The statements were also coming from within The Post. On Sunday, Michele Norris — the former NPR anchor and best-selling author who had been a Post reporter early in her career — became the second opinion contributor at the newspaper to resign in protest, following Friday’s resignation by contributing editor and columnist Robert Kagan.

The decision to end endorsements was made by owner Jeff Bezos, according to reporting by The Post and other news organizations.

Norris found that . . . . move is “a terrible mistake” in an “election where core democratic principles are at stake.”

Since Friday’s announcement, Lewis has sought to tamp down speculation that Bezos’s decision was meant to help Trump.

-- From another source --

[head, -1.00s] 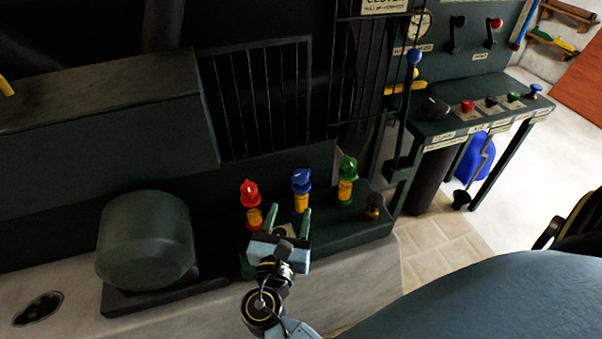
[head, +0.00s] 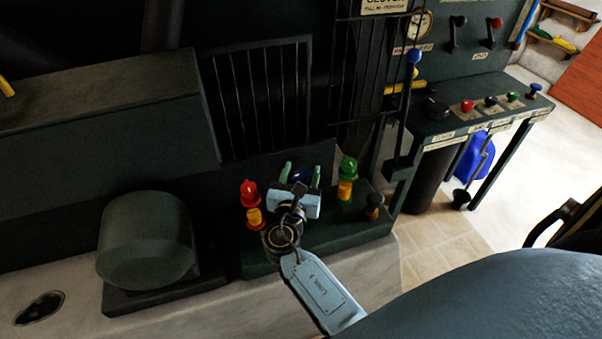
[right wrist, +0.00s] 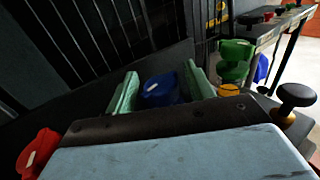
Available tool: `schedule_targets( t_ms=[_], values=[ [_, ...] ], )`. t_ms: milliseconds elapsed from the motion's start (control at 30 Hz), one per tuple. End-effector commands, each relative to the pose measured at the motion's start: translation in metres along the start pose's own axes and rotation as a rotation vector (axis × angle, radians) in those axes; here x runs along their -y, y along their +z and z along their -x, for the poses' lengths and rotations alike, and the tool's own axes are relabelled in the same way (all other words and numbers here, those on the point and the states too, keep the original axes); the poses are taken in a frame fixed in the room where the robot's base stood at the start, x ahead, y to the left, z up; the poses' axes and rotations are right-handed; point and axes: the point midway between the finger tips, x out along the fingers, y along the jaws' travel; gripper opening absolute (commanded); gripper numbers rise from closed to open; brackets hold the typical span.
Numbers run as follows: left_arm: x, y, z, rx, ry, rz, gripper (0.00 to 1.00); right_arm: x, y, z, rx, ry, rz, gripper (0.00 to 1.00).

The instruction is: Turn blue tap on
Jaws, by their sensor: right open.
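The blue tap (head: 300,174) stands between the red tap (head: 250,193) and the green tap (head: 347,168) on a dark green block. Its lower part is hidden behind my right gripper (head: 302,172). In the right wrist view the blue tap (right wrist: 160,90) sits between the two green fingers of my right gripper (right wrist: 158,92), which are open with a finger on each side. Whether either finger touches it I cannot tell. My left gripper is not in view.
The red tap (right wrist: 38,152) is left of the gripper and the green tap (right wrist: 235,62) close on its right. A black knob (head: 373,201) stands at the block's right end. A barred guard (head: 258,100) rises behind. A rounded green housing (head: 146,240) stands left.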

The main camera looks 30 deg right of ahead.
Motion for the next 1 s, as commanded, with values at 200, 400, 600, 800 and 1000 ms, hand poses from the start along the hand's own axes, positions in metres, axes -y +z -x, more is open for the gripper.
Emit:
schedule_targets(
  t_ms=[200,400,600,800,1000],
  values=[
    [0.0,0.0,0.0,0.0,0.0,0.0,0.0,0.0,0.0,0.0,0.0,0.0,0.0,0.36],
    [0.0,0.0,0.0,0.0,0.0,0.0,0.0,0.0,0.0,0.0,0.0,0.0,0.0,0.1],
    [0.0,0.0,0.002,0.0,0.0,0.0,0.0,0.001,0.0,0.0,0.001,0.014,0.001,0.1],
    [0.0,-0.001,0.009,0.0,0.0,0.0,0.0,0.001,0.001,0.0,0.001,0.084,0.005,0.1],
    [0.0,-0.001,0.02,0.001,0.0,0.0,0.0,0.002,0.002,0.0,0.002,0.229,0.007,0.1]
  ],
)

Within hours of Lewis’s announcement, 11 Post opinion columnists had co-signed a column that was published on the paper’s website condemning the decision as “an abandonment of the fundamental editorial convictions of the newspaper that we love. This is a moment for the institution to be making clear its commitment to democratic values, the rule of law and international alliances, and the threat that Donald Trump poses to them.” By Sunday, the list of co-signers had grown to 19.

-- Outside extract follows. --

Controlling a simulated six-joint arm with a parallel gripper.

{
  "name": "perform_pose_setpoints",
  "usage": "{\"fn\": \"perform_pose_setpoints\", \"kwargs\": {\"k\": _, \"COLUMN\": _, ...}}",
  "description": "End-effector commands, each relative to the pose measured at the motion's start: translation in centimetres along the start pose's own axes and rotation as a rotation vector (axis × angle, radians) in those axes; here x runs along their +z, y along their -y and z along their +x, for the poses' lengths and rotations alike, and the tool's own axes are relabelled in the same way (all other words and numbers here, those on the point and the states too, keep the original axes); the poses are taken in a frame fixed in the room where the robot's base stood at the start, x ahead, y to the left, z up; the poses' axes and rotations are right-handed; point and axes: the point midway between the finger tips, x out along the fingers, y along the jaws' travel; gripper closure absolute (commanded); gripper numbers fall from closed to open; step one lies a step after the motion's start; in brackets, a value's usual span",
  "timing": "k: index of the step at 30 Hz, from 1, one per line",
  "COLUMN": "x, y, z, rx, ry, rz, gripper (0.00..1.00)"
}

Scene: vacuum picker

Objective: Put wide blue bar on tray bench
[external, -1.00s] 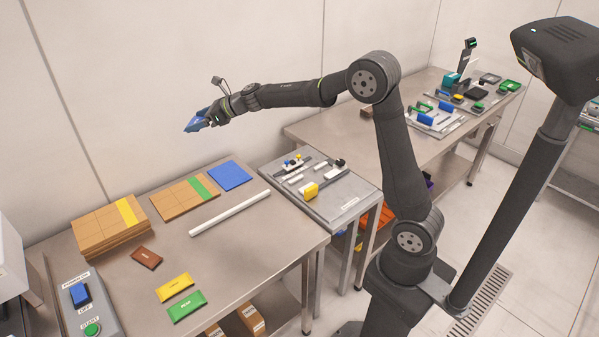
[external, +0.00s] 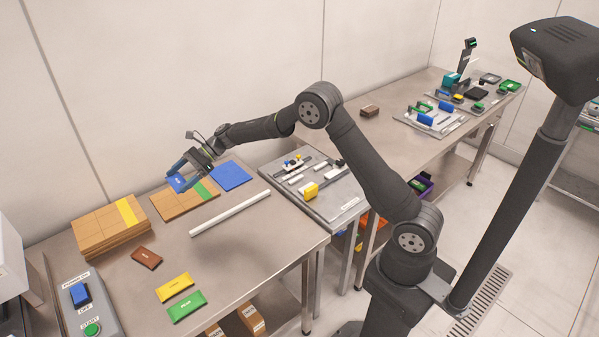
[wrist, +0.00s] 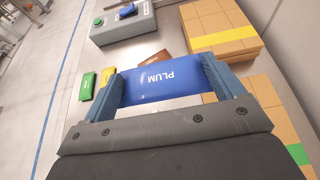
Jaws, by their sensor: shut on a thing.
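My gripper (external: 190,177) is shut on a wide blue bar labelled PLUM (wrist: 160,82); in the wrist view the bar spans between the two blue fingers. In the external view the blue bar (external: 177,182) shows partly behind the fingers, above the bench beside the cardboard stack with a green stripe. I cannot tell its exact height above the bench. The steel bench (external: 220,262) under it also holds a flat blue square (external: 231,176) to the right of my gripper.
Cardboard stacks with a yellow stripe (external: 108,227) and a green stripe (external: 180,203) stand at the back. A white rod (external: 230,213) lies across the bench. Brown (external: 147,258), yellow (external: 174,287) and green (external: 187,306) bars lie at the front. A button box (external: 84,305) stands at left.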

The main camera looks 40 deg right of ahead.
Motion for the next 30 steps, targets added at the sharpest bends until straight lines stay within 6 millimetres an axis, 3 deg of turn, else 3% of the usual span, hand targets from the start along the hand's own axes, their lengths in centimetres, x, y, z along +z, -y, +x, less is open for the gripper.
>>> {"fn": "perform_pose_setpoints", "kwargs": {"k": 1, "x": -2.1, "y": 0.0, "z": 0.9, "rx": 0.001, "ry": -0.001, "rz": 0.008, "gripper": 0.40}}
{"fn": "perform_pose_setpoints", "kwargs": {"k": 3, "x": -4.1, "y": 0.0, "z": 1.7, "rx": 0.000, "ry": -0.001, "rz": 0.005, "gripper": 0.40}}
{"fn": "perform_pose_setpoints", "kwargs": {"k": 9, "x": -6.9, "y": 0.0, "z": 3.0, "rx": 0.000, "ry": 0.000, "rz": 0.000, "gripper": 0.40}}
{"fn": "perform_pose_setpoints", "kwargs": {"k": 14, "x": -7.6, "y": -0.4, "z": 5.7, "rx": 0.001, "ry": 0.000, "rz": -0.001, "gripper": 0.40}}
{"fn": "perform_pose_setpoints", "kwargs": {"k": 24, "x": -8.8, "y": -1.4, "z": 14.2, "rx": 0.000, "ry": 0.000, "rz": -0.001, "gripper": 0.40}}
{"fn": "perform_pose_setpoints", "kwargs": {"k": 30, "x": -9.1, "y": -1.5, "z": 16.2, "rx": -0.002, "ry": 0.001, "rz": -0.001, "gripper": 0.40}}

One can only hope that the cancellation movement grows.  As for Lewis' pitiful explanations, they are consistent with the decline in the Post under his leadership.  He needs to go.

2 comments:

Sixpence Notthewiser said...

The Post situation? Shameful. But these people only care about money, no?
As for MAGAts being Nazis? Where's the surprise? Cheeto was drumming up support for when he loses: he WANTS violence. It's the only language the MAGAts know.

XOXO

gdouglasw said...

How lucky you are to. Be slightly away from the u. S. news. It’s a trying time getting through this. “Fair and balanced” reporting with the big orange going bonkers at every green camera light.